At the trial the defendants amended their answer to set up as a separate defense section 280 of the Penal Law (as amd. by Laws of 1934, chap. 534). The assignment here was executed and acknowledged in the State of Ohio prior to the effective date of the amendment of the statute in question. Moreover the proof in this case does not reveal a violation of the section pleaded, even under the terms of the statute before amendment.

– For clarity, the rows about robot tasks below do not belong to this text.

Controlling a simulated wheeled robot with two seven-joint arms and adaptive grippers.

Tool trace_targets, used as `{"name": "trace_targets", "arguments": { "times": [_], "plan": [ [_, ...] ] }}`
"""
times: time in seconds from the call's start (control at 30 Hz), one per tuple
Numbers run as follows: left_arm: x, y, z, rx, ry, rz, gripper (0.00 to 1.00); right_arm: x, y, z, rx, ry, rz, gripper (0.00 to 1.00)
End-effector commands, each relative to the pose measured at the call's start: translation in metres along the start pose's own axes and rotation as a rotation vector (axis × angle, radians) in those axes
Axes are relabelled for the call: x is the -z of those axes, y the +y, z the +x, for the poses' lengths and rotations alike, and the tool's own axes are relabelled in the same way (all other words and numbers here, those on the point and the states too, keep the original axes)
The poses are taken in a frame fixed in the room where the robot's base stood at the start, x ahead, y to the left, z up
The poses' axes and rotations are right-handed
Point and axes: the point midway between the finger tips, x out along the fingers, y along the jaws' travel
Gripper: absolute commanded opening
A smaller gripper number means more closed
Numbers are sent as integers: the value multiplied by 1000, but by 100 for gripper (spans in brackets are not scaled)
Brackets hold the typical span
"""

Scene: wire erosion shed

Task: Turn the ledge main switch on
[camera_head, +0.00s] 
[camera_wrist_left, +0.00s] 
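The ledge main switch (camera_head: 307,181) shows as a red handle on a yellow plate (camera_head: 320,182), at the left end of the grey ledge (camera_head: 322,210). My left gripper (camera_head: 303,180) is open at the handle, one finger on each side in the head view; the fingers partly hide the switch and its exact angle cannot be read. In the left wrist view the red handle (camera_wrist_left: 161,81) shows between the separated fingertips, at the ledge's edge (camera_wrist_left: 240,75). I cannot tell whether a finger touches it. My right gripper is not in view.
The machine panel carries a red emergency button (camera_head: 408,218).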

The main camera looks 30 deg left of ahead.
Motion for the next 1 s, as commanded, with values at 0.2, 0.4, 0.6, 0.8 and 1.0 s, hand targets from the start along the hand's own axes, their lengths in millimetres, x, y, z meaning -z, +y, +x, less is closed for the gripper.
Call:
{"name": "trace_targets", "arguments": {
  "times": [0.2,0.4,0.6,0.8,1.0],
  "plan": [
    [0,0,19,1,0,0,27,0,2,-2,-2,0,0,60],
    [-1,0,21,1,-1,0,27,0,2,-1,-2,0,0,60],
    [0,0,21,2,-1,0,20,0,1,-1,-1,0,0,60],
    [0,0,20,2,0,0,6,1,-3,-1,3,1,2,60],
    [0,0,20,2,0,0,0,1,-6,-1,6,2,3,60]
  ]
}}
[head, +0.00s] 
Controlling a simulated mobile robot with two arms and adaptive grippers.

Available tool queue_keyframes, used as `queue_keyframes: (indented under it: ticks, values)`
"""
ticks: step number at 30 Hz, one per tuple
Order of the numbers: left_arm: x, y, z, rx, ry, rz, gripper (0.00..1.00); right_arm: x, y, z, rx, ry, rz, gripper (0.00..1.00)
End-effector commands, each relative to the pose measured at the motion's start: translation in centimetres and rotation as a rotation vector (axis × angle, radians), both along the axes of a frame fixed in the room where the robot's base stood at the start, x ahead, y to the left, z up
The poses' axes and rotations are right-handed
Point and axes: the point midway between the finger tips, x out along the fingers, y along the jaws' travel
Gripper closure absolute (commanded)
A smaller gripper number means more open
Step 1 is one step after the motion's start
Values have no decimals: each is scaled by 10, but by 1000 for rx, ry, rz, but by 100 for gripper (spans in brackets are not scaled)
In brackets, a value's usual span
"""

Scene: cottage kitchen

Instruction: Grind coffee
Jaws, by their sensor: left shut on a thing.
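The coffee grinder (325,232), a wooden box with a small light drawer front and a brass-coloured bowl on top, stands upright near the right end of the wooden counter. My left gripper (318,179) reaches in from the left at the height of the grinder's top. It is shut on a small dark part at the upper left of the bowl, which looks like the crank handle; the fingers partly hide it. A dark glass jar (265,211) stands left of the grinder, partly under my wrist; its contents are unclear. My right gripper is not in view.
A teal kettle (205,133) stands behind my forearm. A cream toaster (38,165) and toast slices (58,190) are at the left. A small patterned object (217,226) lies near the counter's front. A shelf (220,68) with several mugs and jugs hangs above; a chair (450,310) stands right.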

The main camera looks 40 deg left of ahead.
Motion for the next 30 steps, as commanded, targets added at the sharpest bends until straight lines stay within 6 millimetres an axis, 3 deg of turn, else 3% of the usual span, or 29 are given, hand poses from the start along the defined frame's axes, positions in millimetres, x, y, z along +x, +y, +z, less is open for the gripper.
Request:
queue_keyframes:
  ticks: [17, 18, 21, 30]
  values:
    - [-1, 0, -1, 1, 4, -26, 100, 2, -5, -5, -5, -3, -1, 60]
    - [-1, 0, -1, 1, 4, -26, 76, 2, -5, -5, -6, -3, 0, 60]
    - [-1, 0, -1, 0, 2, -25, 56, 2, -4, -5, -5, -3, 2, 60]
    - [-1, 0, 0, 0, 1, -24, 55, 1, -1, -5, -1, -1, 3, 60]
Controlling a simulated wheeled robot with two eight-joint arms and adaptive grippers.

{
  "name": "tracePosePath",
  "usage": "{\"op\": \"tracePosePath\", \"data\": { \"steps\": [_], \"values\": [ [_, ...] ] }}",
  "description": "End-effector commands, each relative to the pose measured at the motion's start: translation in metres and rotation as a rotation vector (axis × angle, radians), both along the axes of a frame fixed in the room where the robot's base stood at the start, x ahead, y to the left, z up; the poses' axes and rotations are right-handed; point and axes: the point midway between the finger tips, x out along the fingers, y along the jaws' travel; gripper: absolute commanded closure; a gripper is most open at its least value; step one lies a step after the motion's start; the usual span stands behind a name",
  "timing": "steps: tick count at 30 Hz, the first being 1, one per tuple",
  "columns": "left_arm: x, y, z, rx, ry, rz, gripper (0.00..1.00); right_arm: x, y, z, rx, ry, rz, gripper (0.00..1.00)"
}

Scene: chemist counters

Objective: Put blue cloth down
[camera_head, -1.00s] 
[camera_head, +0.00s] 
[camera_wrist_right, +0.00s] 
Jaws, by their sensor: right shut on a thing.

*347Section 11 of the bond provides: “If the insured shall hold, as indemnity against any loss covered hereunder, any valid and enforceable insurance or suretyship (other than fidelity suretyship, if any, for which credit has been given in accordance with the preceding section), the Underwriter shall be liable hereunder only for such proportion of such loss as the amount of this Bond bears to the aggregate amount of this Bond and such other insurance or suretyship.” The plaintiff seeks to recover from the defendants Only their pro rata share of the loss.

The plaintiff, by a fair preponderance of the credible evidence, has sustained the burden of proof on its cause of action.

Judgment is accordingly awarded to the plaintiff against the defendants in the.sum of $46,788.99, with interest from the date of the filing of the proof of loss with the defendants in this action, together with costs and disbursements.